▸ **EXERCISE BRIEF**:
Filter the entries and keep only the lines where the string "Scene" appears.

[Data from robot episodes]
[start]

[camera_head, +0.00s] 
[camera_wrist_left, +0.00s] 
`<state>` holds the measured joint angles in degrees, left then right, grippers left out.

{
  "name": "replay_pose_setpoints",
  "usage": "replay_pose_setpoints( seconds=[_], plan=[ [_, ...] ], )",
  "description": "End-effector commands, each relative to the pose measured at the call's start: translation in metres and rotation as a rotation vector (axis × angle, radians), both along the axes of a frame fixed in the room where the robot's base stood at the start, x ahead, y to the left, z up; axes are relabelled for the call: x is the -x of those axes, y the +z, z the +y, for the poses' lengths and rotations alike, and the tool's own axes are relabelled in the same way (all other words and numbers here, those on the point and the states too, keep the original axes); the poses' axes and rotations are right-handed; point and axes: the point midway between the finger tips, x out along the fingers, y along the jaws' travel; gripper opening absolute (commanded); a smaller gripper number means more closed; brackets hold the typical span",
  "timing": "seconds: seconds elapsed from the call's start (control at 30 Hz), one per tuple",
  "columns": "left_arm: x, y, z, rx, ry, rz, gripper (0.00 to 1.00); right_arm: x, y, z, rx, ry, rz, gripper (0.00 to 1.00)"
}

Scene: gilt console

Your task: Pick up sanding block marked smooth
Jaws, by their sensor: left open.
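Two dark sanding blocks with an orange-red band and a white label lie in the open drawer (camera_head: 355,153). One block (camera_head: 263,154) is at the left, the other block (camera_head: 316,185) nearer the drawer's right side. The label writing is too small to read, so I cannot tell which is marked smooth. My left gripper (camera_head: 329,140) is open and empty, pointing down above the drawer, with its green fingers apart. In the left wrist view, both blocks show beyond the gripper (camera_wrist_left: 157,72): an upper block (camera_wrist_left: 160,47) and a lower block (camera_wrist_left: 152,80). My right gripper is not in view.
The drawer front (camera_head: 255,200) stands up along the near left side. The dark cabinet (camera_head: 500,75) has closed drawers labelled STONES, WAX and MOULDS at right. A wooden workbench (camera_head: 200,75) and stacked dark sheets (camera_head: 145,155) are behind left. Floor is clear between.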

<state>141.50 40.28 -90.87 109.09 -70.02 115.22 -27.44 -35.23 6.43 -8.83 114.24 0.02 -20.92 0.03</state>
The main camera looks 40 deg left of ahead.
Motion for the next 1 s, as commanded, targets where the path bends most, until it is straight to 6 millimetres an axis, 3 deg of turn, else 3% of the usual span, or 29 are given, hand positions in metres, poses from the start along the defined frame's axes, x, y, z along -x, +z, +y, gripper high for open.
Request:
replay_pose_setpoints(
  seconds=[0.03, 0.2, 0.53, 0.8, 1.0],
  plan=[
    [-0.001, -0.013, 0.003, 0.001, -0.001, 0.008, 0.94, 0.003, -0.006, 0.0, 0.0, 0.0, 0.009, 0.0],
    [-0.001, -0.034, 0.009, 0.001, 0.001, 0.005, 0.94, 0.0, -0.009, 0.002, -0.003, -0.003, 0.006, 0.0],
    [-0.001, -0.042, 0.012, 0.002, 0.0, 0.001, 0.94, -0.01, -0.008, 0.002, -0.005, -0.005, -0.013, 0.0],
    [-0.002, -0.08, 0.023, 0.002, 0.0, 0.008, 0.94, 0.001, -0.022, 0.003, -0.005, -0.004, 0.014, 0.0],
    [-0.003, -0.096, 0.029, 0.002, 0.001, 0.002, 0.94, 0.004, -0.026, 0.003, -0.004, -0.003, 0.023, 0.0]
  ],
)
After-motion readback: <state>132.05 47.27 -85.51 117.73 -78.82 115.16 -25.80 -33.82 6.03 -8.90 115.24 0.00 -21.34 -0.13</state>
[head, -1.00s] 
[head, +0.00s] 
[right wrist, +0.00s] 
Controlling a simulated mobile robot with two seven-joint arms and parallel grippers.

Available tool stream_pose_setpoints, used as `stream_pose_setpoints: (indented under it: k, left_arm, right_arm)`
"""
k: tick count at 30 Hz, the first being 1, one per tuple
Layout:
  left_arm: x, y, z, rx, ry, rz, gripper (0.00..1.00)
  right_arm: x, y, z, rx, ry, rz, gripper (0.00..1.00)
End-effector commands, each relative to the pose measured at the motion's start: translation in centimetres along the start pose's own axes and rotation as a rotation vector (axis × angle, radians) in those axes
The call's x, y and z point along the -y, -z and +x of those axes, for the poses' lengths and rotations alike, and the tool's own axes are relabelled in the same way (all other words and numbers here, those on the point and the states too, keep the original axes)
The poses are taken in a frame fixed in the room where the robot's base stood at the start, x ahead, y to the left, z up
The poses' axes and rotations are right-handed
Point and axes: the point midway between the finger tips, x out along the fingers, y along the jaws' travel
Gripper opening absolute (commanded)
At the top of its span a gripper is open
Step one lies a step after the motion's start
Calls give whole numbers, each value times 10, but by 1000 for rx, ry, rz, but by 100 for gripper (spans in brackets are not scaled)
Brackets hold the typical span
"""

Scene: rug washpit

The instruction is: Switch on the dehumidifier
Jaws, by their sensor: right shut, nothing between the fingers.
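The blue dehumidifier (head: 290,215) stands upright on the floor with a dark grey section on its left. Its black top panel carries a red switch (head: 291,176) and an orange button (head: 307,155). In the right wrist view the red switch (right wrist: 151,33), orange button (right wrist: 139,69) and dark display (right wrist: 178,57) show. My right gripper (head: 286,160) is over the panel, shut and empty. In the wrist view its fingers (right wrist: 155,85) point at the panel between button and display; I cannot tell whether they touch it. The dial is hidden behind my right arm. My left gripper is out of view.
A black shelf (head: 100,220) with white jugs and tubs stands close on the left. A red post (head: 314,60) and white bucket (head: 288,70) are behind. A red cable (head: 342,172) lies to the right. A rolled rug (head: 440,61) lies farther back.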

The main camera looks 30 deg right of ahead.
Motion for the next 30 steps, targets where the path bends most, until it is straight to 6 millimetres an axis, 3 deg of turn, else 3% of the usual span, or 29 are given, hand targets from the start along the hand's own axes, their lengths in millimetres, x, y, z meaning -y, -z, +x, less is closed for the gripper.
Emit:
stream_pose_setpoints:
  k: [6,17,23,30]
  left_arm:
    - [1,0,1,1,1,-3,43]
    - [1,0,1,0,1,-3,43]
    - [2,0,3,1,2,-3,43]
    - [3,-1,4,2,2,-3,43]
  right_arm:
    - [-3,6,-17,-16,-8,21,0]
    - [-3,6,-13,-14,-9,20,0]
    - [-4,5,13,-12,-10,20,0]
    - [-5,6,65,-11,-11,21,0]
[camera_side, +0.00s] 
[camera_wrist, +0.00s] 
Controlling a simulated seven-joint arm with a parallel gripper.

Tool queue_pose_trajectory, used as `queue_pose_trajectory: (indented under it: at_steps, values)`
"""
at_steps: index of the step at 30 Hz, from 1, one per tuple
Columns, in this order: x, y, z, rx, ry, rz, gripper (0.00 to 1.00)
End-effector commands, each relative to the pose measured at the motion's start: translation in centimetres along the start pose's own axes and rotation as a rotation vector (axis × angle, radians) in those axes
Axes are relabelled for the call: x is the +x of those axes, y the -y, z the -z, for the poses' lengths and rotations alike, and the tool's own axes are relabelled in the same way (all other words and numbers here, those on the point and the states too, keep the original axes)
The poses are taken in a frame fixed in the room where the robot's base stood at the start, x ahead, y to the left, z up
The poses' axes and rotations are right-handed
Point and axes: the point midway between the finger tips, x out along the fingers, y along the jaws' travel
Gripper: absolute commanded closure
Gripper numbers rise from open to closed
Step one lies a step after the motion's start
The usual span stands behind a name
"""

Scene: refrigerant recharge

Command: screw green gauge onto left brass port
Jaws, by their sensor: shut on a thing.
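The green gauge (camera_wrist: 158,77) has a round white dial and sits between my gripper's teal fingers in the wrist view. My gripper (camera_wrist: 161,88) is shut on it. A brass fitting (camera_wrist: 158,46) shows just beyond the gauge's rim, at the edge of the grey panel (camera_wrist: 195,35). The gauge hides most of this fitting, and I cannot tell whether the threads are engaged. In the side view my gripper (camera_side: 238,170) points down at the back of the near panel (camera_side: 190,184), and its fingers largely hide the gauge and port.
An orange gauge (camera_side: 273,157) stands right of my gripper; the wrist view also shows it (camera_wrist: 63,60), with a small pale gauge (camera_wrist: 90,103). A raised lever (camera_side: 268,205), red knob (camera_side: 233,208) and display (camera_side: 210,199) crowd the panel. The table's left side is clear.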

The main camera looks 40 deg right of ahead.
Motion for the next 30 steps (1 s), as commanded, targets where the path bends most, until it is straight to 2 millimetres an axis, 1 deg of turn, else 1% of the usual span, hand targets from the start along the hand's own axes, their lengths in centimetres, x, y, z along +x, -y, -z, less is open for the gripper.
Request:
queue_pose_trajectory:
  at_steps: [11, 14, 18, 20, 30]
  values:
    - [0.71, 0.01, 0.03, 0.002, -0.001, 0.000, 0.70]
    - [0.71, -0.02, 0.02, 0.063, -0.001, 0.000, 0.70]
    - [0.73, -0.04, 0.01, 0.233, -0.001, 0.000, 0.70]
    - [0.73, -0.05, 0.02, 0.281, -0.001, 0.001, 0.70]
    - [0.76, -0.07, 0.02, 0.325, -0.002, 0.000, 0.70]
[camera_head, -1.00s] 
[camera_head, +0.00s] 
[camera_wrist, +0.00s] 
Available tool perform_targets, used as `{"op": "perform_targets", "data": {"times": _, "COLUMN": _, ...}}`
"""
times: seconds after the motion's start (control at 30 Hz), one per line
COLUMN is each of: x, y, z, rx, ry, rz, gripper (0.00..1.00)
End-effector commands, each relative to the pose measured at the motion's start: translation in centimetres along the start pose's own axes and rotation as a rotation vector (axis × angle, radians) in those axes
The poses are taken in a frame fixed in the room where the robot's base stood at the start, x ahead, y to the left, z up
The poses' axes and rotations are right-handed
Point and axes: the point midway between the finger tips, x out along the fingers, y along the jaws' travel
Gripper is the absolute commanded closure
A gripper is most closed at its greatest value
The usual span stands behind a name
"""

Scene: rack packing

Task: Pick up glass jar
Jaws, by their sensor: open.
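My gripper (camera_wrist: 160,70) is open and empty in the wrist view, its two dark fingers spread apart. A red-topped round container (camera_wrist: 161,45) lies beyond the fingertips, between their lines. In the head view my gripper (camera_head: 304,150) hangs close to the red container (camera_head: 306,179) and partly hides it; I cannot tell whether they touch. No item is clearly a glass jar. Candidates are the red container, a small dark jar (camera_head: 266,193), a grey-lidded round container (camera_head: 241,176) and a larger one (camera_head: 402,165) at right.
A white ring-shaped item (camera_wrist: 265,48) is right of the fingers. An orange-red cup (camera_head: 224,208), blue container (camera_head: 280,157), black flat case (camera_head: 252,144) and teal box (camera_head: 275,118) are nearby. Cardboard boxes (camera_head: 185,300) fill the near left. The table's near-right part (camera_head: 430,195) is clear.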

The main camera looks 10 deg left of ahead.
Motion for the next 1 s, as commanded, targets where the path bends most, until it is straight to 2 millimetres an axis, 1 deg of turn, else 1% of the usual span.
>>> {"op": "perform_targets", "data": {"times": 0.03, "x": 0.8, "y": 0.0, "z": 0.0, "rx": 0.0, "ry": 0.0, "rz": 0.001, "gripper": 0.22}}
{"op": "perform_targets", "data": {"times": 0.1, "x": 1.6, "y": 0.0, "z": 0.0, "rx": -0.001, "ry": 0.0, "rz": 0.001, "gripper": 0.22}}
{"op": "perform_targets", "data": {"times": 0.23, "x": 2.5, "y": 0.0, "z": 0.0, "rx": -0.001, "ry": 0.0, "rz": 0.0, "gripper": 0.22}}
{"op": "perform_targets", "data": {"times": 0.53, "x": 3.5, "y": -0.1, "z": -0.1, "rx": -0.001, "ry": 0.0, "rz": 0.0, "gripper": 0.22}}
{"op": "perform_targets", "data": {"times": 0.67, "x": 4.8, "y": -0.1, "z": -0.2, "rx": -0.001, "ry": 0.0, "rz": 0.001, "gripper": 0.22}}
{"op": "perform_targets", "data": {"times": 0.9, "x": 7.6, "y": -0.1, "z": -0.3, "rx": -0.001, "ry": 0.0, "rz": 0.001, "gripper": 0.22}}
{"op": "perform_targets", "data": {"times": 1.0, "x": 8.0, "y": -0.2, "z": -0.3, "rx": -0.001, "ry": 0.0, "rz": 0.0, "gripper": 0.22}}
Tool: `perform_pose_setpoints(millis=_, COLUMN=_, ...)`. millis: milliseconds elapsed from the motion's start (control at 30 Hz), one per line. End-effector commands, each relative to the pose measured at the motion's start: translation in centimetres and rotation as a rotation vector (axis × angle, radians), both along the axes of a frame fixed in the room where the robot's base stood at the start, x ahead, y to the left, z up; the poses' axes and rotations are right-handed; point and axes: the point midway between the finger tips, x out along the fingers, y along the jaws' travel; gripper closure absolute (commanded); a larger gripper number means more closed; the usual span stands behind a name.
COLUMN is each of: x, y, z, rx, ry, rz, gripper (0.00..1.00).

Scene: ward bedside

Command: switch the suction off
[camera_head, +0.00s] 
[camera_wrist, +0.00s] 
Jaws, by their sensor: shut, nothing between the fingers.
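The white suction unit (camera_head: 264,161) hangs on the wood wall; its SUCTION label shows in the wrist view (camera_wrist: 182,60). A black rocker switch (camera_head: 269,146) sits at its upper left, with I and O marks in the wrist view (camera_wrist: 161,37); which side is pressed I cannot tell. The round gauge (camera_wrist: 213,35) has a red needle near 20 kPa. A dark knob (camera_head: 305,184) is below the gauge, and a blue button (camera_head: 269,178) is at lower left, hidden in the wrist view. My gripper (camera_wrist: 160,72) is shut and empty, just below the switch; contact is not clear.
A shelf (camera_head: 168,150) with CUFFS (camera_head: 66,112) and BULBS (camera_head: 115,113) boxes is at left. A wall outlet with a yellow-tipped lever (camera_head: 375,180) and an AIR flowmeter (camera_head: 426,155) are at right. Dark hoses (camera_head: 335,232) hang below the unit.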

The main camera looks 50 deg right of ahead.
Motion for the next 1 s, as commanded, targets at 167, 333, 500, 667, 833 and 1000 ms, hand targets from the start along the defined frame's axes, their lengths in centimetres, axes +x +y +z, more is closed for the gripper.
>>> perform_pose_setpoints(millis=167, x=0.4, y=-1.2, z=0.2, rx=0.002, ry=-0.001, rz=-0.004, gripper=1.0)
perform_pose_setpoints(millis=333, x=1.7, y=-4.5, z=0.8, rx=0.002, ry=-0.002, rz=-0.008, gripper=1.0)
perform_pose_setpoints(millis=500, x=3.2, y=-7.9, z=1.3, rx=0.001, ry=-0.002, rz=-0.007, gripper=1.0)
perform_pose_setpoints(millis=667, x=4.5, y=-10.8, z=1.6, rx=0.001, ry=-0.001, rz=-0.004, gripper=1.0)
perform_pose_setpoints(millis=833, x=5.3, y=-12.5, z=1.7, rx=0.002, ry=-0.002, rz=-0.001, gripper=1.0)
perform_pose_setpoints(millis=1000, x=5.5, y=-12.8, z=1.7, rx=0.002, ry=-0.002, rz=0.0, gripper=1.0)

[end]

▸ **COMPLETED EXERCISE**:
Scene: gilt console
Scene: rug washpit
Scene: refrigerant recharge
Scene: rack packing
Scene: ward bedside

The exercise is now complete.